« Balayer le pas de porte des autres alors que le sien est sale »

Traduit de l'article anglais de Gezmu Edecha

« Comment peux-tu dire à ton frère : « Frère, laisse-moi ôter la paille de ton œil », alors que tu ne vois pas la poutre qui est dans le tien ? Hypocrite, ôte d'abord la poutre de ton œil, et alors tu verras clair pour ôter la paille de l'œil de ton frère. »

Ces célèbres versets de la Bible m'ont traversé l'esprit alors que je regardais le président érythréen Isaias Afewerki tenir sa récente conférence de presse de deux heures. Il se tenait devant les caméras, non pas pour réfléchir à la souffrance de son peuple, ni pour offrir une vision d'avenir, mais pour tenir un discours philosophique sur la politique mondiale. C'était un moment surréaliste, un président pontifiant sur les affaires mondiales alors que son propre pays étouffait sous son règne. Lorsque les journalistes l'ont pressé de questions sur l'Érythrée elle-même, il les a écartés d'un geste de la main en disant « Pas le temps maintenant ». Cette réponse en disait long.

Tout au long du règne d'Afeworki, l'Érythrée n'a jamais reflété les opinions de son peuple. « L'Érythrée d'Afeworki » est une terre aux frontières fermées, aux bouches fermées et à l'avenir fermé.

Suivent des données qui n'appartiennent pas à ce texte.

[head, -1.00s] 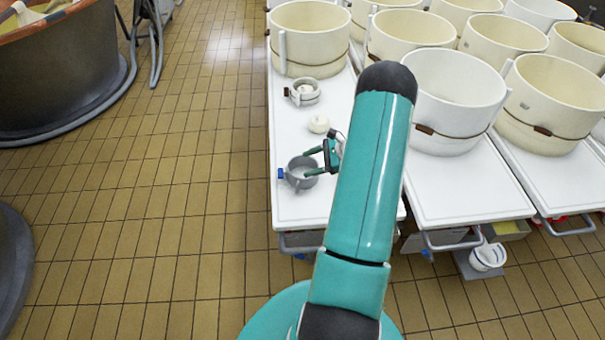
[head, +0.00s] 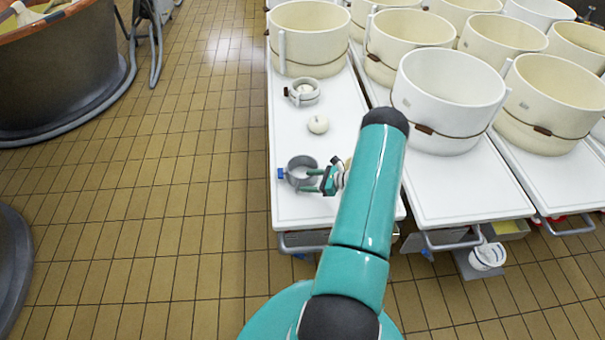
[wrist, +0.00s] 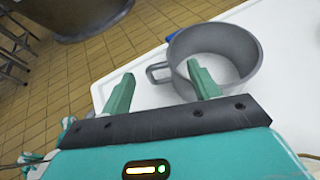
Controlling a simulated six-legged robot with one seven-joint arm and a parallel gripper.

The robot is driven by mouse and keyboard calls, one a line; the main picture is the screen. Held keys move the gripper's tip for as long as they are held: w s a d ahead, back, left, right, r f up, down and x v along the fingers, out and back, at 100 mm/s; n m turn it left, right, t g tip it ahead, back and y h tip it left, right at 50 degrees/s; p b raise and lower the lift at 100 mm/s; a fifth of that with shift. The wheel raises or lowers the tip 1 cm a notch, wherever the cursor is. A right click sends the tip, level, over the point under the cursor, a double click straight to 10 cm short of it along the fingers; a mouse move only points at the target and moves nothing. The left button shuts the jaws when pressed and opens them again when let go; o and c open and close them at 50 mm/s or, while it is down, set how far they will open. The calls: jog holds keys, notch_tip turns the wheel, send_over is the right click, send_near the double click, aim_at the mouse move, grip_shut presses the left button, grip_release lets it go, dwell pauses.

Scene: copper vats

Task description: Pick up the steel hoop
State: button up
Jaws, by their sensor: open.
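The steel hoop (head: 292,163) is a grey open ring with a blue tab on its left side. It rests on the near left part of the white table, and shows large in the wrist view (wrist: 240,55). A small loop-like lug (wrist: 152,77) sticks out from its side. My gripper (head: 309,180) is open just right of the hoop, its two green fingers pointing at it. In the wrist view the fingers (wrist: 160,70) are spread with the lug between them in the picture. I cannot tell whether they touch it.
A white round ball-like piece (head: 318,124) lies behind the hoop. Tiled floor (head: 180,220) is open to the left.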

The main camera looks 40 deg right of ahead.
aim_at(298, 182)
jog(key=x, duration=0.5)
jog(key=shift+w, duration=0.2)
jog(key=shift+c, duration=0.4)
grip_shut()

En Érythrée, il n'y a pas de constitution. Pas d'élections. Pas de presse libre. Il n'y a pas de responsabilité exécutive. Le pays est pris en otage par un seul homme. Afeworki revendique le droit de critiquer les autres tout en réduisant au silence la dissidence, en écrasant des générations et en construisant une économie esclavagiste de facto grâce à une conscription sans fin. Mais sur quelle base morale se fonde-t-il ?

Comment un dirigeant qui a si peu fait pour son propre peuple peut-il juger des gouvernements qui, aussi imparfaits soient-ils, ont déployé des efforts pour améliorer le sort de leur population ?

Le fiasco érythréen d'Afeworki

Je me souviens des premiers jours de l'indépendance de l'Érythrée, de la fierté et des espoirs qui animaient le peuple. La vision était audacieuse : l'Érythrée devait devenir le « Singapour de l'Afrique », un pays propre, efficace et discipliné qui s'élèverait sur la côte de la mer Rouge comme un modèle de développement postcolonial. Les Érythréens avaient consenti d'énormes sacrifices pour cette indépendance, et le monde les regardait avec admiration.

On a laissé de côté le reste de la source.